Both the line containing "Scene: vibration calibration" and the line containing "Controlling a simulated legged" belong in the answer, along with every line between them; print exactly those.
-------- The records --------
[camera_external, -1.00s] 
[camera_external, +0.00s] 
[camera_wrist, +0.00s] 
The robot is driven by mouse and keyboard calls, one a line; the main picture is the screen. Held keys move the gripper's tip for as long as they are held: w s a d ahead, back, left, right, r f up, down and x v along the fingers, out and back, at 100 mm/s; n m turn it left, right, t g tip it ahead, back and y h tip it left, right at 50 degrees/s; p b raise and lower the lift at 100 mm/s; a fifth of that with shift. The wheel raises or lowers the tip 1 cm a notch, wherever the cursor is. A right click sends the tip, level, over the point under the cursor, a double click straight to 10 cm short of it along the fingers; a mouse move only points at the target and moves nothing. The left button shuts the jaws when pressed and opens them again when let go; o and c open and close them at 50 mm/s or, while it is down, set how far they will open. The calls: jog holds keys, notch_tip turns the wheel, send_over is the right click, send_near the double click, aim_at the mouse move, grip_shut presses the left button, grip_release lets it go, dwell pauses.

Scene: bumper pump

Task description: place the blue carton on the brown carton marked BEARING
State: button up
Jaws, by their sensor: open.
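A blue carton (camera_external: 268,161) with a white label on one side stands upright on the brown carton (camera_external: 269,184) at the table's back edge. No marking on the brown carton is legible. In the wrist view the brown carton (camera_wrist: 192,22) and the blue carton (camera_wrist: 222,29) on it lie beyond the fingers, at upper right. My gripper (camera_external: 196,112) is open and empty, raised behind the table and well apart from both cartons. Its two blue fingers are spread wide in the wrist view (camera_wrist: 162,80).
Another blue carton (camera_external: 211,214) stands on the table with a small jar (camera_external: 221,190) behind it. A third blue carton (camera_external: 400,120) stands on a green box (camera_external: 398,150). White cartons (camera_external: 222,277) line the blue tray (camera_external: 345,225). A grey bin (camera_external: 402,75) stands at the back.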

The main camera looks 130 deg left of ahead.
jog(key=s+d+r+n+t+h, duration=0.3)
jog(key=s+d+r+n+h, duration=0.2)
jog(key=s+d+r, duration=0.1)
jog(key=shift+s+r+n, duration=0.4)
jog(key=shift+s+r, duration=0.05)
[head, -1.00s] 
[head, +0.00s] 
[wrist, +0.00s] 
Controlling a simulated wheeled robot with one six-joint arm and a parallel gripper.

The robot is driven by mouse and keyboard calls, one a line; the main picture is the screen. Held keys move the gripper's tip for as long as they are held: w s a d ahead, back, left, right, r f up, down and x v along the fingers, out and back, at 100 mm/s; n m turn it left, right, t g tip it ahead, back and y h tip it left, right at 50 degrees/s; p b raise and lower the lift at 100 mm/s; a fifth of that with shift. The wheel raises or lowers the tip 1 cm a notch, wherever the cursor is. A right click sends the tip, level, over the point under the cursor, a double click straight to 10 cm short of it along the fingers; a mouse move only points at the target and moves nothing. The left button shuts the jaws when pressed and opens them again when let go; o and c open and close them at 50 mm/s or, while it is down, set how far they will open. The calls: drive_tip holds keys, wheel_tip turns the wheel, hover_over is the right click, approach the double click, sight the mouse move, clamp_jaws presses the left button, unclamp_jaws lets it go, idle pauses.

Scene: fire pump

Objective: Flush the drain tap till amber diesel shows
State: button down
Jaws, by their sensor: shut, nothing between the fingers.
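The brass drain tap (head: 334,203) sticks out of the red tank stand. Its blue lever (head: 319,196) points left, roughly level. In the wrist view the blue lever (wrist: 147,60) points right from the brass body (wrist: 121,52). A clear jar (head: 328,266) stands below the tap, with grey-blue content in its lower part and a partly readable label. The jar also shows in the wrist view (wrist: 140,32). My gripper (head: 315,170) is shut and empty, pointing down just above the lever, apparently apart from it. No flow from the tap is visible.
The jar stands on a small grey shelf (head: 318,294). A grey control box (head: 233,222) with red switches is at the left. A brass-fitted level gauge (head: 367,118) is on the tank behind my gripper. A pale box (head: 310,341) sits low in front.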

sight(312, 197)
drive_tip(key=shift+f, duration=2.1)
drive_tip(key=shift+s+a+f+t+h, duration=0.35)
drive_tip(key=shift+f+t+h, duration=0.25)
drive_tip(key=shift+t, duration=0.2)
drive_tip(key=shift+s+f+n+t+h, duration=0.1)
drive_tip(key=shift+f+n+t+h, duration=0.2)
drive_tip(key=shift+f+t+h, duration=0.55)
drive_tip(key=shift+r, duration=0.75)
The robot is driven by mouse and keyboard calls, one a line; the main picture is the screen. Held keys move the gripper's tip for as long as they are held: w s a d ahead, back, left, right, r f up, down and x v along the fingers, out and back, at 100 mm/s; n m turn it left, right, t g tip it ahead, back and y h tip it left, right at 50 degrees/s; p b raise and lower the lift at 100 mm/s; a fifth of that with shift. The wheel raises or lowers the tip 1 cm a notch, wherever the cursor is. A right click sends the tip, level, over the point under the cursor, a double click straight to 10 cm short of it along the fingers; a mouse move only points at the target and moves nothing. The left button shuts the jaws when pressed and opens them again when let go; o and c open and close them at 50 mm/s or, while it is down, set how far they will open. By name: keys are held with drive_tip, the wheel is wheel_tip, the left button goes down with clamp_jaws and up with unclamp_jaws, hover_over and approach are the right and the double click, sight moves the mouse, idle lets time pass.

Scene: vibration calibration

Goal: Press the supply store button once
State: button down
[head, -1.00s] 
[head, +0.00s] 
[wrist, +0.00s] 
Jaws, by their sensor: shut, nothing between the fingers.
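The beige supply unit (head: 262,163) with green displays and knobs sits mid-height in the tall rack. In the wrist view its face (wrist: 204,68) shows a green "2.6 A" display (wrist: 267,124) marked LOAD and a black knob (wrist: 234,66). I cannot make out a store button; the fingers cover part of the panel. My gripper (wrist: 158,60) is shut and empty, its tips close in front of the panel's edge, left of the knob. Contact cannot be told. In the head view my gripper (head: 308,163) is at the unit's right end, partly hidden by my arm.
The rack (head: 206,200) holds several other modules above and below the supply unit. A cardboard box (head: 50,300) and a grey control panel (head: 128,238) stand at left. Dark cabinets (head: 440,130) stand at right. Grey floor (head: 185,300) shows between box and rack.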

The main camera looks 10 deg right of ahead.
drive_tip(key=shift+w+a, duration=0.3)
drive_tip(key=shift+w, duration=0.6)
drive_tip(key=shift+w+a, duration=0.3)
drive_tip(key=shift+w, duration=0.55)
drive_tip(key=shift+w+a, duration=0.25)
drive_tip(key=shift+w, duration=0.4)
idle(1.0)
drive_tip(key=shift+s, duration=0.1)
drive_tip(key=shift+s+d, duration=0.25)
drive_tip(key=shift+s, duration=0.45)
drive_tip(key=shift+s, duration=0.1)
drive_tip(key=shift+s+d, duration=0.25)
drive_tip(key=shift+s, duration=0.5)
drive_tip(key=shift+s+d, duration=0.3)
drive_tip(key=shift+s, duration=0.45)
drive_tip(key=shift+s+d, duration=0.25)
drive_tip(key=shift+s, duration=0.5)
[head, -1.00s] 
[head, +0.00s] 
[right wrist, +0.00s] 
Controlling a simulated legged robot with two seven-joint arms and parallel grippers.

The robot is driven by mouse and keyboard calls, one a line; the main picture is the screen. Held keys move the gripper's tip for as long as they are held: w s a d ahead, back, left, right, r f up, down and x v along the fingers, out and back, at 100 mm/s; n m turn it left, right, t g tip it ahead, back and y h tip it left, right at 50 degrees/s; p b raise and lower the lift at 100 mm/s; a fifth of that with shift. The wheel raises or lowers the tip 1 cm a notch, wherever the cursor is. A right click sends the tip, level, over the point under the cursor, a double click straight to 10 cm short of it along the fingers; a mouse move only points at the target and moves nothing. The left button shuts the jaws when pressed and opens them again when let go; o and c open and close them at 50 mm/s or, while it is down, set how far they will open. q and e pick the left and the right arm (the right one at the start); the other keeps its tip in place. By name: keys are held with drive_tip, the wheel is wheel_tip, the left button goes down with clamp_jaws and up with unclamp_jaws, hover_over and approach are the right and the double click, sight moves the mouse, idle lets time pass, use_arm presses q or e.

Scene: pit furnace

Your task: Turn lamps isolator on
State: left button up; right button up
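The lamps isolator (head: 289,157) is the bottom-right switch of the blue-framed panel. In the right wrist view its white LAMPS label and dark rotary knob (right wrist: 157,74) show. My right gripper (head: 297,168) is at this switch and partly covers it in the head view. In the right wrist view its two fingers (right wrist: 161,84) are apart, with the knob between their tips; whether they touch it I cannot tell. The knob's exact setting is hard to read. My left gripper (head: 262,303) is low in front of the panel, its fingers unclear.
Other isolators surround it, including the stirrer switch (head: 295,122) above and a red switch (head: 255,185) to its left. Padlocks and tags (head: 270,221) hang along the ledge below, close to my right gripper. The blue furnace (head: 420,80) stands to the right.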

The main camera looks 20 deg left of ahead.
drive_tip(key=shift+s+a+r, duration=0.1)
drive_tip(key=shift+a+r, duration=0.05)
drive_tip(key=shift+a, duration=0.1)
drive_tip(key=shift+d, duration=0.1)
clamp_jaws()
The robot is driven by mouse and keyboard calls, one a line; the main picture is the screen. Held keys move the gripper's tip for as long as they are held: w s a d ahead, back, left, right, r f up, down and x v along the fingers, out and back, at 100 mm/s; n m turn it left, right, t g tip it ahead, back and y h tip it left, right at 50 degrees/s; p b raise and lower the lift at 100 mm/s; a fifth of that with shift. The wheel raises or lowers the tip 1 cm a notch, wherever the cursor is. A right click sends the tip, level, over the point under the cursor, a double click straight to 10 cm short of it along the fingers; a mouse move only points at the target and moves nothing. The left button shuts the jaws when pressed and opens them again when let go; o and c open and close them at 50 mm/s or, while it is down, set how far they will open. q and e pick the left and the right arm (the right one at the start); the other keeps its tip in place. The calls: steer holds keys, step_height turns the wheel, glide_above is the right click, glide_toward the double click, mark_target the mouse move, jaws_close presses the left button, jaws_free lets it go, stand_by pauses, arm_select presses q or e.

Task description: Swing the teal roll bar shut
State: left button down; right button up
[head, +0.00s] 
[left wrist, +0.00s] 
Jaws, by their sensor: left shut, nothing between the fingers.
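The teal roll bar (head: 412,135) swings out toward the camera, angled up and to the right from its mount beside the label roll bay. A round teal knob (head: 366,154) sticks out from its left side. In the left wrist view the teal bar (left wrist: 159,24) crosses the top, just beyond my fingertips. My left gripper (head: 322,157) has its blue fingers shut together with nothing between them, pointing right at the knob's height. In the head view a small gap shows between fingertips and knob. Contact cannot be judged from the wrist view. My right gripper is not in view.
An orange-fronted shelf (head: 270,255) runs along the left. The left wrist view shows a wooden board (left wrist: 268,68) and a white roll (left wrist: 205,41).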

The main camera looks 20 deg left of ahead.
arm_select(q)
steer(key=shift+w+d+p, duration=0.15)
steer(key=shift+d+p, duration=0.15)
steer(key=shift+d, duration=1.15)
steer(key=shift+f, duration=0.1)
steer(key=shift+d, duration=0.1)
--------
■ Exercise solution ■
Scene: vibration calibration

Goal: Press the supply store button once
State: button down
[head, -1.00s] 
[head, +0.00s] 
[wrist, +0.00s] 
Jaws, by their sensor: shut, nothing between the fingers.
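The beige supply unit (head: 262,163) with green displays and knobs sits mid-height in the tall rack. In the wrist view its face (wrist: 204,68) shows a green "2.6 A" display (wrist: 267,124) marked LOAD and a black knob (wrist: 234,66). I cannot make out a store button; the fingers cover part of the panel. My gripper (wrist: 158,60) is shut and empty, its tips close in front of the panel's edge, left of the knob. Contact cannot be told. In the head view my gripper (head: 308,163) is at the unit's right end, partly hidden by my arm.
The rack (head: 206,200) holds several other modules above and below the supply unit. A cardboard box (head: 50,300) and a grey control panel (head: 128,238) stand at left. Dark cabinets (head: 440,130) stand at right. Grey floor (head: 185,300) shows between box and rack.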

The main camera looks 10 deg right of ahead.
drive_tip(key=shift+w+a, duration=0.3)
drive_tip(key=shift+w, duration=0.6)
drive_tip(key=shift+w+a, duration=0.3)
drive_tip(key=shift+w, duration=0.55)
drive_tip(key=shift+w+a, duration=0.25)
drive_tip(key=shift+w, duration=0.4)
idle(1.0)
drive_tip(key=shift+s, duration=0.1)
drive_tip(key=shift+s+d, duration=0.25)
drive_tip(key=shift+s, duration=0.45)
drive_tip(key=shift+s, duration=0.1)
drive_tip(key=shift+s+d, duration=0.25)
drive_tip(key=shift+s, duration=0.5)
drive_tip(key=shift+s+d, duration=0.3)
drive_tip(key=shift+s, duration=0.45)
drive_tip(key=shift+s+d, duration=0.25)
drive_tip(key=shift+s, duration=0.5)
[head, -1.00s] 
[head, +0.00s] 
[right wrist, +0.00s] 
Controlling a simulated legged robot with two seven-joint arms and parallel grippers.

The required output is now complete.